We just moved into our current rental a few weeks ago, and wont be here very long, so this isn’t the best example of an ideal pantry, but it at least gives you a sense of what I’m talking about.
I often get asked about what you do with the “cooking instructions” for different grains or beans once I empty them into containers. It’s simple. I just cut off a piece of the package and tape it to the bottom of the container. It may take a few extra minutes, but this simple step of using clear containers makes it so much easier to keep your pantry organized.

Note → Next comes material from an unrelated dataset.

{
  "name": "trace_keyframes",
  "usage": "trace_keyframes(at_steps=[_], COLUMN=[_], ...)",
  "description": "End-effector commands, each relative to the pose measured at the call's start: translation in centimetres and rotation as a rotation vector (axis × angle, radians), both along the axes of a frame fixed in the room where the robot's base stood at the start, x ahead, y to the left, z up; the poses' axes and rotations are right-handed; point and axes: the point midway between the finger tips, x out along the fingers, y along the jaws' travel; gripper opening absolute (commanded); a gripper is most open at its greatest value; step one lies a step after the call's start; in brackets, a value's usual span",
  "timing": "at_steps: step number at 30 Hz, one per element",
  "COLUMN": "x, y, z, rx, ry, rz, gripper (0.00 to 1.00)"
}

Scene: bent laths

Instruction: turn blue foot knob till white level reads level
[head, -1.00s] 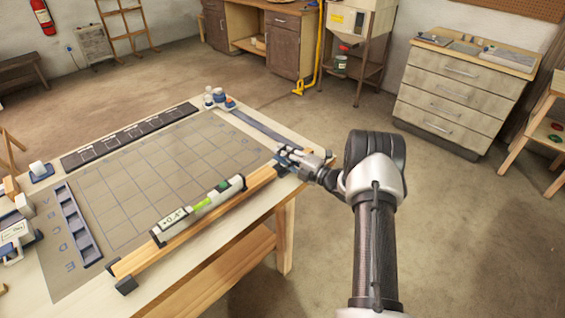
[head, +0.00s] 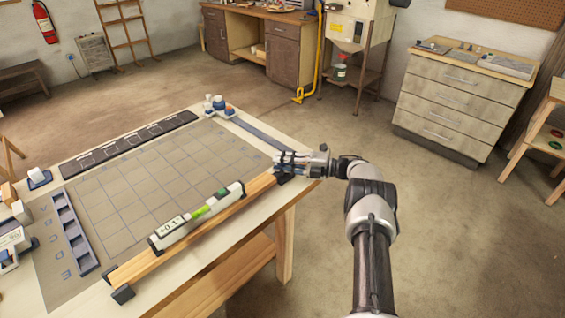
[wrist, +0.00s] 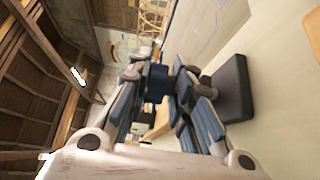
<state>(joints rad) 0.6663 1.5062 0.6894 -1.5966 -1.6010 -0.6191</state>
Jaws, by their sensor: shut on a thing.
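The white level (head: 232,190) lies along the top of a wooden lath (head: 261,184) at the table's front edge. Its small display (head: 171,227) appears to read about +0.1, and a green vial (head: 203,210) shows beside it. My gripper (head: 283,162) is at the lath's far right end, reaching in from the right. In the wrist view my gripper's fingers (wrist: 155,85) are shut on the dark blue foot knob (wrist: 157,78). In the head view the fingers mostly hide the knob.
A black block (head: 122,293) supports the lath's near end. A dark block (wrist: 233,88) sits beside my fingers in the wrist view. The gridded mat (head: 130,185) is mostly clear. A blue compartment tray (head: 72,235) lies at left, and small bottles (head: 218,104) stand at the far corner.

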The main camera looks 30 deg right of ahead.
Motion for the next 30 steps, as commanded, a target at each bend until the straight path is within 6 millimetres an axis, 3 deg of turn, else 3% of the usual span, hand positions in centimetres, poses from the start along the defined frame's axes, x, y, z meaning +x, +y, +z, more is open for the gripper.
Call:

I also like to keep any “loose” items contained. So for example the white bin on the very top shelf holds all of my miscellaneous paper items (paper plates, cups, napkins, plastic utensils) all contained, together. Which makes accessing them easier, and knowing where anything is easier.
For the most part, my countertops are clear of any items that aren’t truly functional. But every rule has to be broken once in a while, right? So for me, I break this rule by brining in a few items that really make me happy – plants. I LOVE fresh plants and flowers in a kitchen.
They make the space feel so vibrant and fresh and bring in an element of beauty and peace. In a space that I try to keep as “functional” as possible, it feels great to balance it off with something that’s there just because, well, it’s pretty.
Every space should have something in it that you love. Something that brings you joy. It doesn’t matter if it’s a candle, a special vase or a photo you love. Choose something that will make you smile whenever you see it and then find a special spot for you it in your space. We spend so much time in our kitchens, it should be space that not only functions for us, but also brings us joy.
Regardless of big or small, or how modern or outdated our kitchens are, they can be organized in a way that work for us. These are just some of the things I like to think about as I’m organizing my space, and hopefully they will help you as you create a space that you love as well.